The 6&8 Parramatta Square heritage display shares stories from the history of Parramatta. Once part of an ancient creek line, this landscape became home to many different people who grew, gathered and consumed food here. As you follow the creek line, each pool reveals a bronze sculpture representing a phase of the place's history. The Aboriginal symbols etched into the wall tell the Badu Baraya story. Historical artefacts excavated on the site are also on display.
You are standing on Darug Country, hundreds of generations ago, mud, not granite, would have been beneath your feet, Tea-trees and casuarinas would have flourished under a canopy of eucalypts. Around the fire, Aboriginal families cooked, sang and shared their Nangamay I (Dreaming) of this place.
In 1788, Europeans began colonising this area, sowing crops for a hungry colony. This site was cultivated and granted to William D'Arcy Wentworth, an Irish-born settler.
Aboriginal ways of life were torn apart by colonisation. In 1814, Governor Macquarie's Annual Feasts began, aiming to lure Aboriginal children to his new school, the Parramatta Native Institution.
As the town of Parramatta expanded, butcheries, bakeries, oyster saloons, inns of excess, houses of temperance and tea, and remnants of consumption and waste filled the site. The ancient creek line became a town drain.
Waves of migration brought new continental flavours and traditions. Greek-Australian families including the Manollarases, Psaltises and Sklavoses ran cafes serving American milkshakes and confectionery.
Threaded through the changes of this landscape is the continuity of Aboriginal culture. Aboriginal people, food and stores still thrive in Western Sydney.
Follow our Dyingurananga (grandmothers) nurawa (on Country)

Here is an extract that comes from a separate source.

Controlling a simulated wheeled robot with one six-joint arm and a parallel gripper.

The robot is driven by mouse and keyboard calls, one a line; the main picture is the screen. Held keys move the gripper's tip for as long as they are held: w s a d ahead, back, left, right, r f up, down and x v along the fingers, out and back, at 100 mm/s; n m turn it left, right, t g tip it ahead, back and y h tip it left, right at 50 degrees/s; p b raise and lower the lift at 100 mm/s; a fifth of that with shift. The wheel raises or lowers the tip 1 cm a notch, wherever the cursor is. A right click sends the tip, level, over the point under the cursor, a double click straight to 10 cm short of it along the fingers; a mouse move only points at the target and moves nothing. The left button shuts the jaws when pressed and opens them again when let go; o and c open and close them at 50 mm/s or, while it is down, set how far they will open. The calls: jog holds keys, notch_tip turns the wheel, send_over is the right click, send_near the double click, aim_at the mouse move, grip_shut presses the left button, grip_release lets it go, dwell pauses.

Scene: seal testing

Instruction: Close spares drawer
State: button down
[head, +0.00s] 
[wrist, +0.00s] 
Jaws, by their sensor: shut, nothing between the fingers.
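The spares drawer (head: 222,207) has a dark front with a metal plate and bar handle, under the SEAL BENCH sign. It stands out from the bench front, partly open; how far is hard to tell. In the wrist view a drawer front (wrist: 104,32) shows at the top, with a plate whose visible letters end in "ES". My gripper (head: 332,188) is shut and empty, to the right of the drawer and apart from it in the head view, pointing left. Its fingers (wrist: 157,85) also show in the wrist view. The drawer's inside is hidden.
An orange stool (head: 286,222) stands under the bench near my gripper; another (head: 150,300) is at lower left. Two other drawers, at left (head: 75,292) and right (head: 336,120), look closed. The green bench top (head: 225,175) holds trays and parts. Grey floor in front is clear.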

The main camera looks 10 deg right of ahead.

Tread softly on the footprints of our gurugal (long ago) murugu (paths).
We help baraya (sing) up our Nangamayli (Dreaming) of this place, connected through badugumirri (waterhole) memories.
That becomes a rushing badu (water) muru (path)
At ngurra (camp) guman (casuarina) djirang (leaves on trees) are dungurali (dancing),
the Bara are running to sea,
buduwa (warm hands by the fire),
ngara (listen) to our Dyingurananga (grandmothers) baraya (sing)
The heritage display wall showcases artefacts found on the display, such as, the Dilly bag, Coolamon, bottles, milkshake container and eel trap.
The Dilly bag was used by Aboriginal women to gather and transport food.
The Coolamon is an Aboriginal vessel for carrying food and babies.
The milkshake container is a fixture of 20th-century cafes and milk bars.